Type of project
Museum co-designing and covering project
Interior Wood Stairs Travertine Glass Geometry Arts
The Voorlinden museum is located in an area of outstanding natural beauty that borders the adjacent dune park, within a network of buildings that have been designated as a national monument.
We worked within a pre-set project, focusing on the character of the “stone cladding”, made with travertine from Rapolano (Siena), and defining the character of the main interior functional spaces such as the auditorium, the library, the bookshop, and toilets, along with the lighting design and the practical inter-connection of all the common spaces.
To enhance the building’s sense of space, we decided to apply the stone using an innovative idea interpreted through the way the surface was applied, creating a cladding pattern made up of custom pieces (up to 40 x 180 cm) that would create and accentuate the impression of a monolith. The effect is that of a “massive” architectural design that simplifies and cleans the network of compositional lines and shadows created by the seasons, defining a metaphysical volume that integrates perfectly with the natural colours in the surrounding area.

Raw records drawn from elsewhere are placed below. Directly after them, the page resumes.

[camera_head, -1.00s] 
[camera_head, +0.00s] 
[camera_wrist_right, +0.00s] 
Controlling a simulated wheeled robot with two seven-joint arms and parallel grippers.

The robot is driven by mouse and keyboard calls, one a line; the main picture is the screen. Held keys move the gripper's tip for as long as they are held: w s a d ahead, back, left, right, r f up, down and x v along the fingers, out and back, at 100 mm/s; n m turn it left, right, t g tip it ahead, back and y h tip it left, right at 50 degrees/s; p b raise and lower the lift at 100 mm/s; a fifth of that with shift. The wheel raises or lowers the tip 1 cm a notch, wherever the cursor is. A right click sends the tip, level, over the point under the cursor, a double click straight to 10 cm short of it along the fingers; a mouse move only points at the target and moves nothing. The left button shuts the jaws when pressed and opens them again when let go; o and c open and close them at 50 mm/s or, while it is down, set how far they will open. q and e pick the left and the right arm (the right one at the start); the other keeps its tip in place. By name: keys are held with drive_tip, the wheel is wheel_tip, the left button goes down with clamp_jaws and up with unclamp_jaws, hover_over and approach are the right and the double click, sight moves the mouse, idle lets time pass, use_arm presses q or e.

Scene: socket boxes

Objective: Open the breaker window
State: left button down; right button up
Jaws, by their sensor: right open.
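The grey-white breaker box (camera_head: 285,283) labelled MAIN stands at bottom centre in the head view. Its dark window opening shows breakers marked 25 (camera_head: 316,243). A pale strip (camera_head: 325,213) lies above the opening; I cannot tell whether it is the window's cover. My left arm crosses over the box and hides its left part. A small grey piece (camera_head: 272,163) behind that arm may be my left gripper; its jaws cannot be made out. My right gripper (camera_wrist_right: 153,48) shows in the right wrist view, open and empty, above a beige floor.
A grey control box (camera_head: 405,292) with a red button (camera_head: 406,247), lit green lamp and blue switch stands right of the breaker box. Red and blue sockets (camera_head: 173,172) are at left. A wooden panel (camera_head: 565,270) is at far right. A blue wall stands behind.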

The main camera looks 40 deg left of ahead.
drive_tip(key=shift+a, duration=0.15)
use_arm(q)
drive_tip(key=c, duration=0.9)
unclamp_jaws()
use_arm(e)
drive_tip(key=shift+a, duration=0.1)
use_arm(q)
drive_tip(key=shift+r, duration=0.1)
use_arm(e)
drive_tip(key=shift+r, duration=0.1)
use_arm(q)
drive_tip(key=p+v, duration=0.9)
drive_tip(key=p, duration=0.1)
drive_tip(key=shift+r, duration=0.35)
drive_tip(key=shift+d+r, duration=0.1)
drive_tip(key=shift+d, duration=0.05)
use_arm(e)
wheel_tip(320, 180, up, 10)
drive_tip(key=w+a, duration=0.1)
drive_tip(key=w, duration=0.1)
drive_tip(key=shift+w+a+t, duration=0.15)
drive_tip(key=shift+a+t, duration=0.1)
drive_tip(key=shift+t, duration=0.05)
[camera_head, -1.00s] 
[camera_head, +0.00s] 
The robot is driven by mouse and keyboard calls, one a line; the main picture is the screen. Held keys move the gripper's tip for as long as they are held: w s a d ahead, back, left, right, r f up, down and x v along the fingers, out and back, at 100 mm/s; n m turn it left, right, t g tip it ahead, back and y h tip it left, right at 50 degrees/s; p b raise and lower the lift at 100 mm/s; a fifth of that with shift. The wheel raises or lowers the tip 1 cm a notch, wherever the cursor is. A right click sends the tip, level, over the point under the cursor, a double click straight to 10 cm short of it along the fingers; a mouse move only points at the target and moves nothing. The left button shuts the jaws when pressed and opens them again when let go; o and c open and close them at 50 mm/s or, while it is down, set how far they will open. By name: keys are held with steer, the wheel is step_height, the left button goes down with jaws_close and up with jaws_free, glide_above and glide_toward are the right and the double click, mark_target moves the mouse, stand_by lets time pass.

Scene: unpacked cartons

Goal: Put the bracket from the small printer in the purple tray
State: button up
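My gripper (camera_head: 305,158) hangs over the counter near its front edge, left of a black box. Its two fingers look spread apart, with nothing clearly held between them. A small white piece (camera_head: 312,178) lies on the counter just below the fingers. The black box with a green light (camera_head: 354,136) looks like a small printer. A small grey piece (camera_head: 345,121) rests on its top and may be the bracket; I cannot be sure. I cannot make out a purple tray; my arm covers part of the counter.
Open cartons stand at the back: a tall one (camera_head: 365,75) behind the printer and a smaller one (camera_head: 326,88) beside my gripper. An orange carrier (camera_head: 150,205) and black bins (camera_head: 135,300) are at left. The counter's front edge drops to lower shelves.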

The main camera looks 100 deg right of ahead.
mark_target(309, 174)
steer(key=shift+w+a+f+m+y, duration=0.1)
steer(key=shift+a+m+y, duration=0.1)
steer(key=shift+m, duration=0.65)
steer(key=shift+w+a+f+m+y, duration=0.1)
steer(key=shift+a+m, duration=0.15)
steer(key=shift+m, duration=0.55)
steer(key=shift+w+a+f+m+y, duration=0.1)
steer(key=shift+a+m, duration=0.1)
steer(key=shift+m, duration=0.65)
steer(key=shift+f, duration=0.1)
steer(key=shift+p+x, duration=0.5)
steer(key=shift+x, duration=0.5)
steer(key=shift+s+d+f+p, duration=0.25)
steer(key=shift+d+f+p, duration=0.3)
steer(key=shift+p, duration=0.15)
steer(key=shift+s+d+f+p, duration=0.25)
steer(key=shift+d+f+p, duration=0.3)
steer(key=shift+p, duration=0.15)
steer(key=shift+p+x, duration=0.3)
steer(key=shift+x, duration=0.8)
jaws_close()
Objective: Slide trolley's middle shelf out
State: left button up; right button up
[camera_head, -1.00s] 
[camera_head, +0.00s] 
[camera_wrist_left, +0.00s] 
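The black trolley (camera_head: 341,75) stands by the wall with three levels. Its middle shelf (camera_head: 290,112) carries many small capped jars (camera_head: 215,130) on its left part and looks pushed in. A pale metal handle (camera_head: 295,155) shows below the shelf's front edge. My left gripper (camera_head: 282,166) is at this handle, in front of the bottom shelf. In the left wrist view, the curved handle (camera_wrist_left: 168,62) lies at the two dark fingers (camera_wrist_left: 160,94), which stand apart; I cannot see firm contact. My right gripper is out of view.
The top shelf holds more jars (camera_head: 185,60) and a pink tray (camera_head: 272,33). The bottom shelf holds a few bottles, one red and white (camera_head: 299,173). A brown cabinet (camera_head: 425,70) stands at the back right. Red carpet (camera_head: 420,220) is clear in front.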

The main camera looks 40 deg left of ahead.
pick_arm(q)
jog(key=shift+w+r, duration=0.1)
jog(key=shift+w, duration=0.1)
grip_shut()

The corner details of the cladding on the pillars are of particular note and technological sophistication. These panels were carved as single pieces from whole blocks, revealing the vein-cut on the edge of the long sides and the cross-cut along the short face to emphasize the natural grain of the stone.
The auditorium’s unique interior is created by the installation of an acoustic system divided into four truncated conical arches formed by spaced louvres. This pattern continues on the main wall and across the entire ceiling, incorporating the lighting system and concealing a great deal of technology.
The library houses 40,000 volumes collected over the years in tandem with the art collection and includes a highly prized collection of art books, which require extremely precise display conditions. We interpreted the role of the book as the unit of measurement of an architectural covering divided into two levels and connected by a helical staircase featuring a broad radius.
The wooden handrail is a fundamental part of the design; sculpted using variable ergonomics that connect and knit together the whole series of glass balustrades, beginning on the staircase and expanding onto the balconies, it is a sort of floating band that seems to have escaped from a baroque sculpture.